As Aalto matured he never lost his appetite for play, which he considered an essential process for freeing the mind and allowing new ideas to unfold free from preconceptions and rationalisation. This open imagination is clear to see in famous works such as the Essen Opera House and the Baker House Student Accommodation, both of which look as if they were formed by a single sweep of his pencil.
Having such an artistic approach meant that he often visualised the building first and figured out how it would actually work later. It’s said that this task often fell to his wives, Aino Aalto, who died in 1949, and Elissa Aalto, who continued running his practice after his death in 1976.
Aalto, for all his fame (which he found humorous) was not an island.
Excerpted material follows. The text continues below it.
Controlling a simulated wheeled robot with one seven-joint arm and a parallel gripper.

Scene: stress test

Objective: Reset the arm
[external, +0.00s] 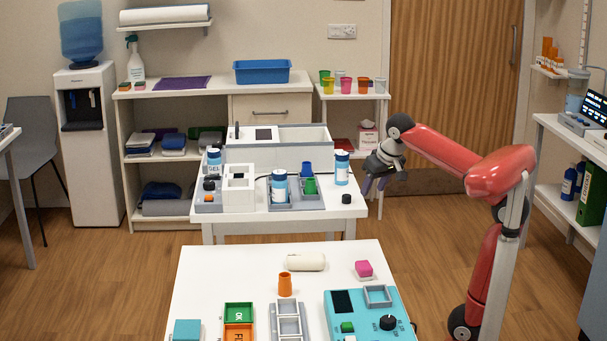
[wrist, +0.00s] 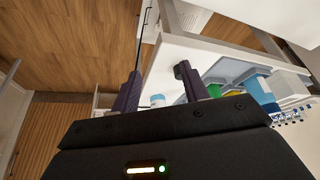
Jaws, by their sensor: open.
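My gripper (external: 382,177) is at the end of my red arm, raised in the air just off the right edge of the rear white table (external: 333,213). In the wrist view its two dark fingers (wrist: 160,90) are spread apart with nothing held between them. Past the fingers, the wrist view shows the wooden floor and the tilted table edge. A small black knob-like piece (external: 346,198) stands on the table's right corner, near my gripper; it also shows beside the right finger in the wrist view (wrist: 181,69).
Floor between table and door is clear.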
He was open an generous with his ideas and is known to have cherished the unique dialogue of creative collaborations, especially with his wives. Unfortunately a lack of records and the era’s indifferent attitude towards women we’ll never know exactly how much of an influence Aino and Elissa had on his work.
Beyond Aino and Elissa, Aalto also sought out similarly progressive contemporary architects and designers from around the world, keen to collaborate and learn from them. Though he never worked with him, Aalto paid close attention to the work of Le Corbusier, who was perhaps modernism’s most defining figure.
His welcoming and insatiable creative spirit nurtured a practice of incredible productivity and talent, with Aalto alone responsible for over 500 workable designs, the last of which were completed posthumously by Elissa, who also diligently protected and restored his iconic works until her death in 1994.
Aalto is an inspiration for me in his entirety: his varied and sensational work, his humble and playful attitude and his open design philosophies. He was an artist to his core and his personality was poured back into his work, an effort I try to make myself and foster amongst my colleagues.